Sur les frais de justice, nous avons porté deux actions principales. Le 9 mai dernier, j'ai signé une dépêche relative aux dépenses, invitant les chefs de pôle et les chefs de juridiction à activer ensemble les leviers qui sont à leur main, pour maîtriser les coûts. J'ai mis en place un plan de maîtrise selon six axes en cours de mise en oeuvre : revoir l'organisation des juridictions, automatiser les dépenses de traduction, mutualiser les frais de gardiennage, mettre en place une tarification sur le recours aux laboratoires, et sur les investigations numériques, expérimenter un processus de destruction des armes avec le ministère de l'intérieur. Je peux vous donner ultérieurement des détails supplémentaires sur ces dépenses afférentes aux frais de justice si vous le souhaitez.

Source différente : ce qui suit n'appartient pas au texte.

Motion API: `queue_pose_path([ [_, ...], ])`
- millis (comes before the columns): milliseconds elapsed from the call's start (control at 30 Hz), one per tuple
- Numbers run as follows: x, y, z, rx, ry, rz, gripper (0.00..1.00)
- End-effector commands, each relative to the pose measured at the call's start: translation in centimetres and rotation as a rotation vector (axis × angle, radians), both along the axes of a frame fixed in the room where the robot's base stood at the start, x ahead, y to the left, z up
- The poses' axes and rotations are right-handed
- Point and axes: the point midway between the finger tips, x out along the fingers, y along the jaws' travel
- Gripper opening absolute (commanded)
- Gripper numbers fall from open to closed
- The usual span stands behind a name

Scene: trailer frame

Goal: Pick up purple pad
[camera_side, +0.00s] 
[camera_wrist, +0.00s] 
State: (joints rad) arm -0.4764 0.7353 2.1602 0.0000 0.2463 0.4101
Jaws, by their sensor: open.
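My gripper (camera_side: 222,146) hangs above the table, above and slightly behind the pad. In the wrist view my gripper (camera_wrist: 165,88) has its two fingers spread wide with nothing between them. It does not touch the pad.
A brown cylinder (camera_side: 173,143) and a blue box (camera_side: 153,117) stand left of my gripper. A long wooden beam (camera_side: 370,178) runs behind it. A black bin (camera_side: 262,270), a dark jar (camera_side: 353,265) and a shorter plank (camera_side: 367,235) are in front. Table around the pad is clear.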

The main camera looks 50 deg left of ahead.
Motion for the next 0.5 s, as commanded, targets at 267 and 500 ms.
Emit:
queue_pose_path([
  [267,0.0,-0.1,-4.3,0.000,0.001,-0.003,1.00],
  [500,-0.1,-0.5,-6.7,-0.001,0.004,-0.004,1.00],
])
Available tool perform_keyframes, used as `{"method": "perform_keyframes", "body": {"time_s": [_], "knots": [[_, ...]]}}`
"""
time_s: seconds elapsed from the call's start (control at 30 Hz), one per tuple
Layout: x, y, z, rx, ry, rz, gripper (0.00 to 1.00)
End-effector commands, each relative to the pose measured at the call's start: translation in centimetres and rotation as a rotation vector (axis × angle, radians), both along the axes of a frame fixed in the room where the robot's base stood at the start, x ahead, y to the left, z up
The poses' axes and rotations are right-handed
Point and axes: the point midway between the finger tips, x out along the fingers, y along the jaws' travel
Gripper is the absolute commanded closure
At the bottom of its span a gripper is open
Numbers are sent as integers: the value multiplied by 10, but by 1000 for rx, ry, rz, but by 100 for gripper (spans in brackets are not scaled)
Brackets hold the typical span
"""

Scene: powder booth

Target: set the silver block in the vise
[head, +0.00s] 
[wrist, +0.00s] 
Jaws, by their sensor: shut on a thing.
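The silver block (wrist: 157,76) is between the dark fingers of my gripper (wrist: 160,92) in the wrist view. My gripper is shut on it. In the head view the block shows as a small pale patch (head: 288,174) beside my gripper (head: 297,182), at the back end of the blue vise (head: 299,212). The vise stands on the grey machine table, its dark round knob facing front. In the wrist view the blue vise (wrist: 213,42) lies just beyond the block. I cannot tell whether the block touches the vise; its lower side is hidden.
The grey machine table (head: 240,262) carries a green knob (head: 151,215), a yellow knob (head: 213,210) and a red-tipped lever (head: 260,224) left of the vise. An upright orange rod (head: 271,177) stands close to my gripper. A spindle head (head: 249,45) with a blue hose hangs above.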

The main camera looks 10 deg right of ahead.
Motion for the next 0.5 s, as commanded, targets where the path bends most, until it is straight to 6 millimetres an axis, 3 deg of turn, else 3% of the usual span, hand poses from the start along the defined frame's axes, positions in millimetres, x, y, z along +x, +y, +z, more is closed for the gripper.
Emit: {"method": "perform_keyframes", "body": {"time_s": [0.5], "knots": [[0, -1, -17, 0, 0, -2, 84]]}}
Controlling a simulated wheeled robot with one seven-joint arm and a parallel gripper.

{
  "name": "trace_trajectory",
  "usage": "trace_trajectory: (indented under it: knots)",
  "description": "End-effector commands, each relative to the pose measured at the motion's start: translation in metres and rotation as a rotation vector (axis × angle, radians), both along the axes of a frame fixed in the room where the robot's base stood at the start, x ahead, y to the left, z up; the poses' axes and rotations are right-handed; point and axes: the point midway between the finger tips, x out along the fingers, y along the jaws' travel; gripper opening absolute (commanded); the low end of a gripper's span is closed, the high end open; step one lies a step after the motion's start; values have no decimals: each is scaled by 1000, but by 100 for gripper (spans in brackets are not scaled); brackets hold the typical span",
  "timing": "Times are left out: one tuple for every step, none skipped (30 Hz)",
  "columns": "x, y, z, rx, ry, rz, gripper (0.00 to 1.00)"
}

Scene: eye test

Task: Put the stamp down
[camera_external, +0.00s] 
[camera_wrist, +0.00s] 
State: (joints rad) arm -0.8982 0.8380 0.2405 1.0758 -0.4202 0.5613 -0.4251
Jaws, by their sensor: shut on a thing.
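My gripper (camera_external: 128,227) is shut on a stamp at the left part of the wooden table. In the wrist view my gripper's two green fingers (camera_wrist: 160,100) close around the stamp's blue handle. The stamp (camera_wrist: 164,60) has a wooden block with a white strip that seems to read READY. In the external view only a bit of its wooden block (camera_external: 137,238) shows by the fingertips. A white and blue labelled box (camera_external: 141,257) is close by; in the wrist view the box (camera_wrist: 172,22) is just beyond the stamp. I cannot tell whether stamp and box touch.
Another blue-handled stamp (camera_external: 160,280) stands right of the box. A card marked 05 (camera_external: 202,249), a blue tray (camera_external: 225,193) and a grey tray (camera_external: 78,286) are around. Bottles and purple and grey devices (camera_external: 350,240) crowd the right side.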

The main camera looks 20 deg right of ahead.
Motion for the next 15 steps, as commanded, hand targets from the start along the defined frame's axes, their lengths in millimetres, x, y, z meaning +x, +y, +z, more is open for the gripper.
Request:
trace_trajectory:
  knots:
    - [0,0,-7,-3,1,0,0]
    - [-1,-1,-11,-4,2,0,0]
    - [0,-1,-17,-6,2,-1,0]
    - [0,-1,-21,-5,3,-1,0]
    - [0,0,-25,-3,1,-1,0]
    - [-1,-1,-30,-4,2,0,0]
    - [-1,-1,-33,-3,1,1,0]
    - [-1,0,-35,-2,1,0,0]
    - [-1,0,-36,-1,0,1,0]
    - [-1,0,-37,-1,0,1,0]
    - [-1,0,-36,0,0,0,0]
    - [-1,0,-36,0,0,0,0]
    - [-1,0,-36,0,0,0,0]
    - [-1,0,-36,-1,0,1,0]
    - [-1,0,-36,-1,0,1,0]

Vous m'avez interrogé sur les jeux Olympiques et Paralympiques : ils sont attendus avec beaucoup d'enthousiasme, mais ils nous contraignent à faire des choix. Les juridictions concernées devront être renforcées. Nous serons prêts, car nous avons anticipé cet événement de longue date, en région parisienne, à Lyon, à Marseille et en outre-mer : nous allons recruter 164 contractuels pour faire face à la hausse d'activité, 49 magistrats en surnombre dans les juridictions de la région parisienne. La direction de l'administration pénitentiaire (DAP) prévoit des transfèrements pour libérer des places dans les établissements pénitentiaires : en effet, un afflux massif de population va provoquer une inflation de la délinquance avec les pickpockets, les questions de dopage, la fausse billetterie. Ainsi, le centre pénitentiaire de Caen-Ifs qui vient d'être inauguré, pourra, avec ses 1 000 places, accueillir des détenus de région parisienne pour que nous soyons opérationnels.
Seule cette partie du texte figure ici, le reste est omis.